Records supplied:
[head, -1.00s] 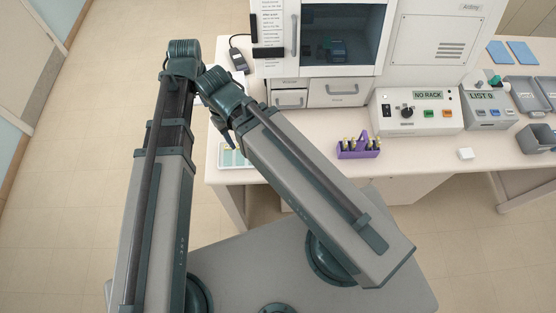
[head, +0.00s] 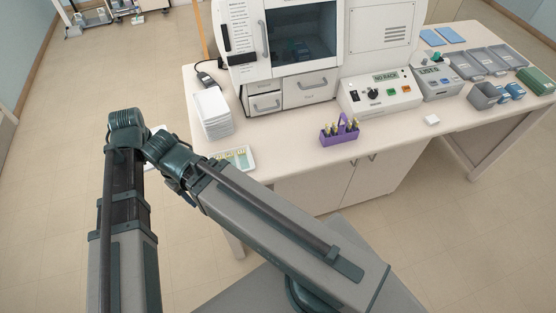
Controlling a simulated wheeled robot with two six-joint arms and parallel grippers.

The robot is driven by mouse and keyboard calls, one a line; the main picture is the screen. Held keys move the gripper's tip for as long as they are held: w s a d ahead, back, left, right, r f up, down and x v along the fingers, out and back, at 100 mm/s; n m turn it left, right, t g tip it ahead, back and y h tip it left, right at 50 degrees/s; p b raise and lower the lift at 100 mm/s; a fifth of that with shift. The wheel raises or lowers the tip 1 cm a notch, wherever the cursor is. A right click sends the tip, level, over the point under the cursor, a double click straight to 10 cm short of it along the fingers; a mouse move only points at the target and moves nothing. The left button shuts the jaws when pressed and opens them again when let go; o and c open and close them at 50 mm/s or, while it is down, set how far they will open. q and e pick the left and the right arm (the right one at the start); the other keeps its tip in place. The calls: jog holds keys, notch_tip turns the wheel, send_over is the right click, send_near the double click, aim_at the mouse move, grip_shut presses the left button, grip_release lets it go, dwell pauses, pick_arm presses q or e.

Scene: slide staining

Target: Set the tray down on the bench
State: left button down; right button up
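A shallow pale tray (head: 246,153) with small yellowish and greenish items in it lies on the front left corner of the bench (head: 290,152).
A white stack (head: 213,114) stands behind the tray. A purple rack (head: 339,134) with several bottles stands right of it, near the front edge. The large white machine (head: 300,50) and control box (head: 378,96) fill the back. Bare bench lies between tray and rack.

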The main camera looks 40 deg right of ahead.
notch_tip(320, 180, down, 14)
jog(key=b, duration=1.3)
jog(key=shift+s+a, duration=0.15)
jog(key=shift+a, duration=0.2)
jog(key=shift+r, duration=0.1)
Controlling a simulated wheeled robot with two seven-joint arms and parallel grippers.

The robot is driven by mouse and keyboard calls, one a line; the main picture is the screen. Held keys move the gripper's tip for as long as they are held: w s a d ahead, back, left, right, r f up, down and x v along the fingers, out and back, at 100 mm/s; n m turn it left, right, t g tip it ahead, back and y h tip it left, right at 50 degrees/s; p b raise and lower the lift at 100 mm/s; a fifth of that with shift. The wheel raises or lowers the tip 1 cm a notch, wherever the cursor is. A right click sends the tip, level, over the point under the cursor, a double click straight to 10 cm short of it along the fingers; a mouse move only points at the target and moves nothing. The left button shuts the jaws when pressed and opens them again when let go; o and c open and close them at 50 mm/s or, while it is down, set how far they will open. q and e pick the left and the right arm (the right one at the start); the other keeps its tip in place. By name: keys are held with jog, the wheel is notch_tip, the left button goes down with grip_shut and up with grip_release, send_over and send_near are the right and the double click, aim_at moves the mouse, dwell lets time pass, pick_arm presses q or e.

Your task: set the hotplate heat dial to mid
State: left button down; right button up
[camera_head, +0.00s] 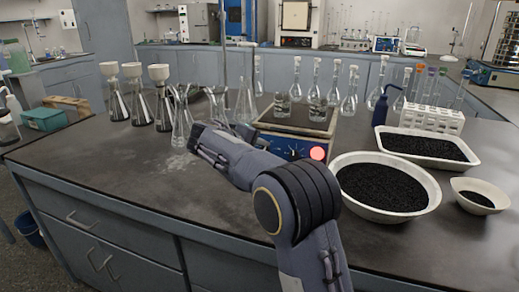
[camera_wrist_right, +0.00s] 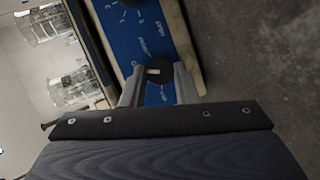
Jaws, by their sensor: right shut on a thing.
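The hotplate (camera_head: 262,122) stands on the dark bench with a blue front panel (camera_head: 289,146) and a lit round red light (camera_head: 318,153) at its right end. In the right wrist view the blue panel (camera_wrist_right: 150,38) carries a round black dial (camera_wrist_right: 160,72) with a pale mark. My right gripper (camera_wrist_right: 158,86) is shut on this dial, one finger on each side. A second dark knob (camera_wrist_right: 131,2) is cut off at the top edge. In the head view my right arm hides the fingertips and this dial. My left gripper is not in view.
Glass flasks (camera_head: 282,104) stand on the hotplate, with more flasks behind it. A white bowl of black grains (camera_head: 338,195) and a white tray (camera_head: 460,160) stand to the right. Funnel-topped flasks (camera_head: 163,112) stand at the left. The bench's front left is clear.

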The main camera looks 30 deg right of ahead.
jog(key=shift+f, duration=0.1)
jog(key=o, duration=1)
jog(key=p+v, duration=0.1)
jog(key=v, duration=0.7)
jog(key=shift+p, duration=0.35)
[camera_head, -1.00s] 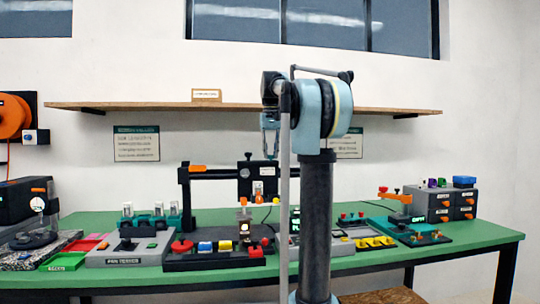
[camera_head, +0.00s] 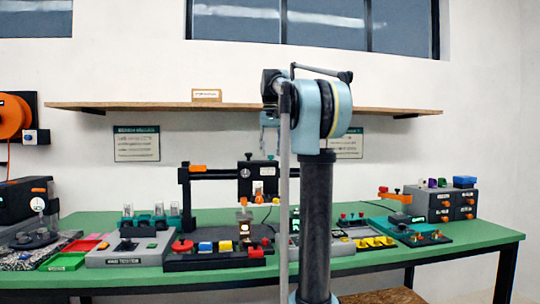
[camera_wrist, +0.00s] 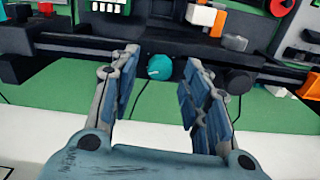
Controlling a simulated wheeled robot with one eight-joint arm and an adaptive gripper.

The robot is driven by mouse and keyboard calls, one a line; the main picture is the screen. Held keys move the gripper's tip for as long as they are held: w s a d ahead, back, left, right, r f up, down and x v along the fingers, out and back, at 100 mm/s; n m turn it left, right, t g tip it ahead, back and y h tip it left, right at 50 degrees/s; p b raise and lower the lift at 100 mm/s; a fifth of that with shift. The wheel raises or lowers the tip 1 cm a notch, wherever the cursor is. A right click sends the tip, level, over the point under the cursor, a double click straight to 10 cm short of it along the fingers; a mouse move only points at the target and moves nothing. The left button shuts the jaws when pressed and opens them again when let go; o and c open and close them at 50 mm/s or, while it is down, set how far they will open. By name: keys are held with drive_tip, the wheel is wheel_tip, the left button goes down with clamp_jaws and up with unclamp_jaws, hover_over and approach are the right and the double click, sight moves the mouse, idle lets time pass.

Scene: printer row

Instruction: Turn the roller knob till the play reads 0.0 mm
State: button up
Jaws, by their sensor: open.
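A round teal knob (camera_wrist: 159,67), which looks like the roller knob, sits on the dark crossbar (camera_wrist: 95,47) in the wrist view. My gripper (camera_wrist: 166,62) is open, with one finger on each side of the knob in the picture. No contact shows, and the height gap is hard to judge. In the head view my gripper (camera_head: 270,148) points down above the carriage (camera_head: 258,178) of the black gantry. A small dial (camera_head: 244,173) is on the carriage. No play value is legible.
A green bench (camera_head: 455,236) carries a row of devices under a wooden shelf (camera_head: 150,106). Grey drawers (camera_head: 465,204) are at the right. An orange block (camera_wrist: 297,82) is on the crossbar.

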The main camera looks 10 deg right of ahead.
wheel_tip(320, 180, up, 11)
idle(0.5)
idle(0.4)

Exercise:
Write down every line from the opening of the listing to the line with "Controlling a simulated wheeled robot with two six-joint", both included, and nothing else; the pictures are omitted.

Exercise response:
[head, -1.00s] 
[head, +0.00s] 
Controlling a simulated wheeled robot with two six-joint arms and parallel grippers.

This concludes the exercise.